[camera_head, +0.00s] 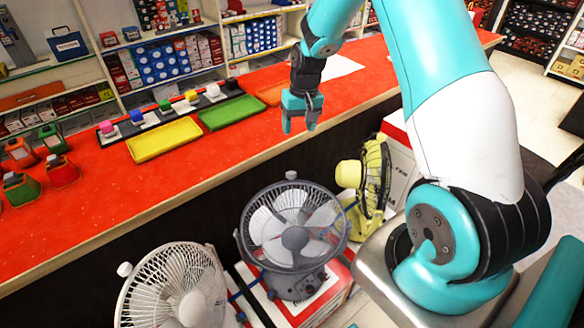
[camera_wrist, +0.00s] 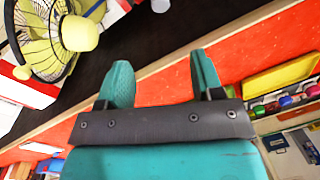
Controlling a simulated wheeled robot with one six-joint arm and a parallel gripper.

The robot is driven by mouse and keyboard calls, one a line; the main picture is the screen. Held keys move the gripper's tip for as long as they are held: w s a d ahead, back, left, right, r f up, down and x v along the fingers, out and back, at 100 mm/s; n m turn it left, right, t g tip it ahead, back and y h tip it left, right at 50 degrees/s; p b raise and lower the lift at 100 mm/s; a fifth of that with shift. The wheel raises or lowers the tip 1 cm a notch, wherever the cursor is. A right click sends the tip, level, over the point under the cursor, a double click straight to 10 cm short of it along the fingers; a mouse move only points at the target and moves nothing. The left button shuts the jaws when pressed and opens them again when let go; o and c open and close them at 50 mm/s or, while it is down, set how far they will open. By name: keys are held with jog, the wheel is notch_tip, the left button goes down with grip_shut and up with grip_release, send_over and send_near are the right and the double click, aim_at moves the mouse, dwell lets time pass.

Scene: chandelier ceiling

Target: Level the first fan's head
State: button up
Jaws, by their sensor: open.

→ WHAT IS NEEDED
Reproduce the data above in full, exactly as it is, with the pictures left out.

→ EXPECTED ANSWER
[camera_head, +0.00s] 
[camera_wrist, +0.00s] 
Controlling a simulated wheeled robot with one six-joint arm and a parallel gripper.

The robot is driven by mouse and keyboard calls, one a line; the main picture is the screen. Held keys move the gripper's tip for as long as they are held: w s a d ahead, back, left, right, r f up, down and x v along the fingers, out and back, at 100 mm/s; n m turn it left, right, t g tip it ahead, back and y h tip it left, right at 50 degrees/s; p b raise and lower the lift at 100 mm/s; a fifth of that with shift. The wheel raises or lowers the tip 1 cm a notch, wherever the cursor is. A right click sends the tip, level, over the point under the cursor, a double click straight to 10 cm short of it along the fingers; a mouse move only points at the target and moves nothing. The left button shuts the jaws when pressed and opens them again when let go; o and c open and close them at 50 mm/s or, while it is down, set how far they will open. By name: keys are held with jog, the wheel is notch_tip, the left button goes down with grip_shut and up with grip_release, send_over and send_near are the right and the double click, aim_at moves the mouse, dwell lets time pass.

Scene: chandelier ceiling

Target: Level the first fan's head
State: button up
Jaws, by their sensor: open.

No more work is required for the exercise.